* [SET TASK]:
Beginning with the very first line, please reproduce the entries exactly through the line containing "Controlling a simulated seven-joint".

* [Robot episode rows]:
________________

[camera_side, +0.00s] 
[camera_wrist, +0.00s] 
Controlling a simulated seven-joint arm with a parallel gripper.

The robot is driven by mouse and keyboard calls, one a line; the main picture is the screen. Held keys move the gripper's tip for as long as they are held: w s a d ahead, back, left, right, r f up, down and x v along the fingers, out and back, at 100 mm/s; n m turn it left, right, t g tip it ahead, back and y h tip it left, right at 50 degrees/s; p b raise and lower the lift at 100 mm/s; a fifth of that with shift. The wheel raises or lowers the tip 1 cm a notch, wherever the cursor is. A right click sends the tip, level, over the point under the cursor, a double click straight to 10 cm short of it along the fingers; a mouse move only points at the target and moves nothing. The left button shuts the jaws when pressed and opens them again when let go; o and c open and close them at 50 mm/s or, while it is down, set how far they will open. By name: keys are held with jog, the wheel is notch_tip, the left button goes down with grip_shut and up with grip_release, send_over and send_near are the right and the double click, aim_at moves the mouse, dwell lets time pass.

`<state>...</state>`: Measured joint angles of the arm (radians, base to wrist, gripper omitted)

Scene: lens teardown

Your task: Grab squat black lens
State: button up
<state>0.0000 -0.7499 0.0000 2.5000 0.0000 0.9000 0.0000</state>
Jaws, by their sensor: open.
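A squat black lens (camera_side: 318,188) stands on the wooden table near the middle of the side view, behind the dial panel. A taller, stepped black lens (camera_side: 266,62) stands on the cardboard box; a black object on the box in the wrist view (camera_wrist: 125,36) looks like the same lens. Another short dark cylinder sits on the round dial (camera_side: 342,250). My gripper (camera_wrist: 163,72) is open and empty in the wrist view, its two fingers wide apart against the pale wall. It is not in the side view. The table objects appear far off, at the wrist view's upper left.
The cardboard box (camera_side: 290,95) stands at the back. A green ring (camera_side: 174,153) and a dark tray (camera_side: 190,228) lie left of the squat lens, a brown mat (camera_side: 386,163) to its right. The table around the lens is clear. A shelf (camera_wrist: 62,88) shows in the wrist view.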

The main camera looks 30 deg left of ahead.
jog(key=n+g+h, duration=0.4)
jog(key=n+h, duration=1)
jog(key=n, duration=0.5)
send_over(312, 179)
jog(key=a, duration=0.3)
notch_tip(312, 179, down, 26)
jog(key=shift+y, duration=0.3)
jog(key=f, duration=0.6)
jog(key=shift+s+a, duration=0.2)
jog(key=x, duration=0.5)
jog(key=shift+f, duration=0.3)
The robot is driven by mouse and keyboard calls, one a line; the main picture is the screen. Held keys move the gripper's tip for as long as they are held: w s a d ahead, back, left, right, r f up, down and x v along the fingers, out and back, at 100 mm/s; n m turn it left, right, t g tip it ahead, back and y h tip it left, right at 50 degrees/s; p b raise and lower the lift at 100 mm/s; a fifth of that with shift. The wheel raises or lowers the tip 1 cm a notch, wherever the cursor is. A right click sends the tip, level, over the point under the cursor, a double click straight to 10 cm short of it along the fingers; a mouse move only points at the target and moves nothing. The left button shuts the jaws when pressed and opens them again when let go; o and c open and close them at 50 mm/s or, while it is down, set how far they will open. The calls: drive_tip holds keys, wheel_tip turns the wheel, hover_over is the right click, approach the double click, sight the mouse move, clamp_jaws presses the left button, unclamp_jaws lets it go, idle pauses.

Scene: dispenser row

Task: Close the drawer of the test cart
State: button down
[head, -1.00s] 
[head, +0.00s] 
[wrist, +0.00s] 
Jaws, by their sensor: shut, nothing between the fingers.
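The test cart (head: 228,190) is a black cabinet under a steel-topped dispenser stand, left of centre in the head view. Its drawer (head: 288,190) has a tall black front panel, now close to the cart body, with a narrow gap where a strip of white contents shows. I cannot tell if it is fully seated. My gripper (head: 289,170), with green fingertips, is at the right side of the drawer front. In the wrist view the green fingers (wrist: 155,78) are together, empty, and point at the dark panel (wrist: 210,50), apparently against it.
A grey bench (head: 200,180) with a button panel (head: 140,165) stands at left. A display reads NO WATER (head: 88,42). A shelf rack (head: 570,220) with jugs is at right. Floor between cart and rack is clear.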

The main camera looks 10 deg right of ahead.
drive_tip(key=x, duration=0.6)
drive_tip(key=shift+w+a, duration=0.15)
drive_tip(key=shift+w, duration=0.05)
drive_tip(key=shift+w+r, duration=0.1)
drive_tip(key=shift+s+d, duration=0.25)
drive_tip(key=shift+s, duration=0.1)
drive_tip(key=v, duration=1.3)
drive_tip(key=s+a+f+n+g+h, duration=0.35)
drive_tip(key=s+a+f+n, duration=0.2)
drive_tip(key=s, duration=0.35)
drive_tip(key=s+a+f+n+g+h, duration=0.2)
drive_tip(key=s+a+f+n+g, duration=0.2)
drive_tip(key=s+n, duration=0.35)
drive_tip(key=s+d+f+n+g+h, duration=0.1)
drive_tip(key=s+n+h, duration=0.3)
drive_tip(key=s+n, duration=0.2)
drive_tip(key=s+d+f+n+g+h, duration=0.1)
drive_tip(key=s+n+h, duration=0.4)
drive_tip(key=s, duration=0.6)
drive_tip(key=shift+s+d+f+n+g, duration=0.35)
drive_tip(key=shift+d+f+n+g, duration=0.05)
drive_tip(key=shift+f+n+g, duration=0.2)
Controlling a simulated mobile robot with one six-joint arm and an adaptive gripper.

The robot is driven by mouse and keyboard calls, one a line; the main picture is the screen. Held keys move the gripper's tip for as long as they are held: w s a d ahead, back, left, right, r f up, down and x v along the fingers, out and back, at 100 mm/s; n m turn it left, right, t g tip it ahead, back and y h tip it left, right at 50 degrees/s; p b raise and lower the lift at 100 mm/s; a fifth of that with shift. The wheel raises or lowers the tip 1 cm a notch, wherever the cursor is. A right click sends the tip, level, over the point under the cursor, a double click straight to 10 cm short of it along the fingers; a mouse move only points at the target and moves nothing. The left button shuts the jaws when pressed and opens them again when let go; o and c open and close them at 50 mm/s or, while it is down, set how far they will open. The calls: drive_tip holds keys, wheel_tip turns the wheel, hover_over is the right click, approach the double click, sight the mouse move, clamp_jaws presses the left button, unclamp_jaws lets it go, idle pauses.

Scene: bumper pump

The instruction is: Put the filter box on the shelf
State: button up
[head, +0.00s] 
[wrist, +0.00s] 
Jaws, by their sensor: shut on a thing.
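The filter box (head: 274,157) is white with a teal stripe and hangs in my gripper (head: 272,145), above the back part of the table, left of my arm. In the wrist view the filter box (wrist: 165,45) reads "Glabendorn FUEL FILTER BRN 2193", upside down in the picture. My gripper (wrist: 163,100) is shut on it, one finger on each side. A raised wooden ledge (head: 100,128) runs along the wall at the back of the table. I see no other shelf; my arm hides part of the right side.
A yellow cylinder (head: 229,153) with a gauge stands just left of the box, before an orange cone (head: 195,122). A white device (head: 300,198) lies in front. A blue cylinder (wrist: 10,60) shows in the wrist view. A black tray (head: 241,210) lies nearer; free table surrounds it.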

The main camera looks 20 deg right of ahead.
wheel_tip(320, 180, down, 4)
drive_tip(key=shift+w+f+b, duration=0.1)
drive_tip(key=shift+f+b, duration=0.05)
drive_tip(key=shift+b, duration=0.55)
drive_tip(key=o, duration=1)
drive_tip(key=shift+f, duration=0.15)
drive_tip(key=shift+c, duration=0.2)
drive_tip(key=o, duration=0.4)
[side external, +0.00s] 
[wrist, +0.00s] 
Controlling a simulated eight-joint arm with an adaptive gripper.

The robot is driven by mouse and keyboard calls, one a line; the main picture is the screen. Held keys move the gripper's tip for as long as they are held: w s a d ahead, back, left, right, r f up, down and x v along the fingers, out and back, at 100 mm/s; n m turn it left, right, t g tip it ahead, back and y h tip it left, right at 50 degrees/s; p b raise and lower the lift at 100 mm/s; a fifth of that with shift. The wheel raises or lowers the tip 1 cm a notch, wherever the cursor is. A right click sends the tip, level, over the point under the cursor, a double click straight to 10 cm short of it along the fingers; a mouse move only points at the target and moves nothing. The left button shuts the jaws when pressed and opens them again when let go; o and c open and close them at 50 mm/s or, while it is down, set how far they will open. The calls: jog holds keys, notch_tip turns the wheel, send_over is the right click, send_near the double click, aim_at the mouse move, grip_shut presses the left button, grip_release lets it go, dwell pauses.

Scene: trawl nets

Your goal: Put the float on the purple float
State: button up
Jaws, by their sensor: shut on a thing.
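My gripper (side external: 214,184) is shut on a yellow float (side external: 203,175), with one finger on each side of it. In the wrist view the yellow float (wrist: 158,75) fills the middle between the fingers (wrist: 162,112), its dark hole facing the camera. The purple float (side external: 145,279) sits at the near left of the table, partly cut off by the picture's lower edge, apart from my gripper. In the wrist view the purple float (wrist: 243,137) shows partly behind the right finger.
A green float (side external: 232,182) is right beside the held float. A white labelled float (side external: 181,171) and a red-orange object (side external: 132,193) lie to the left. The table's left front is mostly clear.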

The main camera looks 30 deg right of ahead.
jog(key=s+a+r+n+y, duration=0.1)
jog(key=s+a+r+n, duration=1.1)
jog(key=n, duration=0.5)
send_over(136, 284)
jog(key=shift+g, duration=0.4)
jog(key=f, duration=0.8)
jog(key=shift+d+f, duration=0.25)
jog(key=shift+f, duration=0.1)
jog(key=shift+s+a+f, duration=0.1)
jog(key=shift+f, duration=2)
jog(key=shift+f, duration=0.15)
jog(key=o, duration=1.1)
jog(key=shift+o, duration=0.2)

________________

* [COMPLETE RESPONSE]:
[camera_side, +0.00s] 
[camera_wrist, +0.00s] 
Controlling a simulated seven-joint arm with a parallel gripper.

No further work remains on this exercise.